(A run of records)
────────

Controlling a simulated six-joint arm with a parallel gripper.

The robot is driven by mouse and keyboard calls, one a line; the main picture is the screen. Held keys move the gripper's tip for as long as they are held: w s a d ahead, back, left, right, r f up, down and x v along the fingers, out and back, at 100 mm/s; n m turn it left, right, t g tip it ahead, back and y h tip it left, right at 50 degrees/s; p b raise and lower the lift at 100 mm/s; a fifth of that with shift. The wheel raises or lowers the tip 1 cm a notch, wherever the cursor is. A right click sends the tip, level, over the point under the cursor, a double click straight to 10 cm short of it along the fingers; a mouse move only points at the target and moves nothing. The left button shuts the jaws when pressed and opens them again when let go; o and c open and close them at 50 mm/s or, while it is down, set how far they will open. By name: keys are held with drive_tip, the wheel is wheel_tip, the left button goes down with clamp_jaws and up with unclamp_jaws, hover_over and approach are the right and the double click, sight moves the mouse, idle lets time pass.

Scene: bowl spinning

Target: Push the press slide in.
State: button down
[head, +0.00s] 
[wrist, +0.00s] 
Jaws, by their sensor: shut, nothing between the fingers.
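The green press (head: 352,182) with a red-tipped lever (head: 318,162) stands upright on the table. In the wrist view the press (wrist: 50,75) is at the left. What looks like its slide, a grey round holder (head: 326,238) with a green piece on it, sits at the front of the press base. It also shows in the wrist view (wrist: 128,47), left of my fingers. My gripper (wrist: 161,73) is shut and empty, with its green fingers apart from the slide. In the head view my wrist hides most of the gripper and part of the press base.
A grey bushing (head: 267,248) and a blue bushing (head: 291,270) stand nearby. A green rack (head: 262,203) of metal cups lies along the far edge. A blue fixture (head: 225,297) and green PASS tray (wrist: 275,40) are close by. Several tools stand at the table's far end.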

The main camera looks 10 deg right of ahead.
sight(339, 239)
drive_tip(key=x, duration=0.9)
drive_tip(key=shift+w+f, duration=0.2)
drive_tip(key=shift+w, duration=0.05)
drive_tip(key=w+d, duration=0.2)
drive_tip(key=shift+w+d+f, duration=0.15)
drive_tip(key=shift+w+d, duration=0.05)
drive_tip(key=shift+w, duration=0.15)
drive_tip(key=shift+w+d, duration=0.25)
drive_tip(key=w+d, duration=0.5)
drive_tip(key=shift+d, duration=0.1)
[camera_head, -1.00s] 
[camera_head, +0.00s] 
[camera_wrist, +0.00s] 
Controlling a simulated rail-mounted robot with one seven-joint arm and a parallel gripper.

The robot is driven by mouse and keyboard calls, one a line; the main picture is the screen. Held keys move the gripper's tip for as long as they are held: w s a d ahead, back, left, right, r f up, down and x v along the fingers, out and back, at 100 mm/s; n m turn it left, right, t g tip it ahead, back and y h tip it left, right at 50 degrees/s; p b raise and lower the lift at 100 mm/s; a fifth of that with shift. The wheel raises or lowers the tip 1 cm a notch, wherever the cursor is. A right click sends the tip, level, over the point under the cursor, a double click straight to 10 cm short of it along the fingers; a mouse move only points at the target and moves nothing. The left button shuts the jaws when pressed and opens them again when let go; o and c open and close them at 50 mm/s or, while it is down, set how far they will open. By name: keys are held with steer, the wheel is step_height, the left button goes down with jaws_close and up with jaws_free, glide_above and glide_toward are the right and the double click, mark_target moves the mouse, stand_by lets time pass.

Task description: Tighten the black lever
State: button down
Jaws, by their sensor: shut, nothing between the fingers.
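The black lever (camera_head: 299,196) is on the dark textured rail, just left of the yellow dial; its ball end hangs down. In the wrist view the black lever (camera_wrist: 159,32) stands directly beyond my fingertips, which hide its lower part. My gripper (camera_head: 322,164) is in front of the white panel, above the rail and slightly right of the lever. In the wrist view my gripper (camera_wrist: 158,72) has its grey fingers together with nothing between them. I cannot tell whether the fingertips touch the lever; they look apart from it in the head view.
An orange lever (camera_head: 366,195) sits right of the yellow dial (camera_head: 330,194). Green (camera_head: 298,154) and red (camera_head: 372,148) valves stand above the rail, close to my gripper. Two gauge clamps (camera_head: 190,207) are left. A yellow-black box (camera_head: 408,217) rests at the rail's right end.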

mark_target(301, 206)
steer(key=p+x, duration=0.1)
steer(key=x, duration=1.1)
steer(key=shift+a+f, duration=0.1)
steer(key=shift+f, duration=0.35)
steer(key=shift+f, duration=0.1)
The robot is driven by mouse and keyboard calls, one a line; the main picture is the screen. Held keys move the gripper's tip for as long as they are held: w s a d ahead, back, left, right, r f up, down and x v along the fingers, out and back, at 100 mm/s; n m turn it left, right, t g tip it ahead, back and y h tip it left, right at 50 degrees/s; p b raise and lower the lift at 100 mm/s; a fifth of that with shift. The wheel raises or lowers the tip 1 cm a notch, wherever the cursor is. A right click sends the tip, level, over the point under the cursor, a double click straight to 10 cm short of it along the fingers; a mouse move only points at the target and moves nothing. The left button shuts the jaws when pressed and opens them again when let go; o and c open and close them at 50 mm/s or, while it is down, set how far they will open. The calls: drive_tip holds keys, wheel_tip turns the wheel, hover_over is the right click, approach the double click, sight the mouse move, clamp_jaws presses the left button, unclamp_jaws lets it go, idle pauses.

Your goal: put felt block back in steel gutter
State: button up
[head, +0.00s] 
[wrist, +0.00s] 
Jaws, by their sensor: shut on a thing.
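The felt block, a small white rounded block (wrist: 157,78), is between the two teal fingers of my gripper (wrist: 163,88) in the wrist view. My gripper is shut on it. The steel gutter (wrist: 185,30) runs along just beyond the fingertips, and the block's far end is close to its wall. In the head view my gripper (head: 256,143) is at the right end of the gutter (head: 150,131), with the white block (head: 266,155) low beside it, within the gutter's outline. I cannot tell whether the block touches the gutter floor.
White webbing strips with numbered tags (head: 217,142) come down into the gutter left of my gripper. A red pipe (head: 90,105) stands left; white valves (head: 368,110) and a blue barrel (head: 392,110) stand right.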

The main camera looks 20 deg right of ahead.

────────

Short problem —
From the entries above, give again exactly the lines running from the line with "[camera_wrist, +0.00s]" to the line with "Controlling a simulated rail-mounted"; include both of those lines.

Answer to this exercise —
[camera_wrist, +0.00s] 
Controlling a simulated rail-mounted robot with one seven-joint arm and a parallel gripper.

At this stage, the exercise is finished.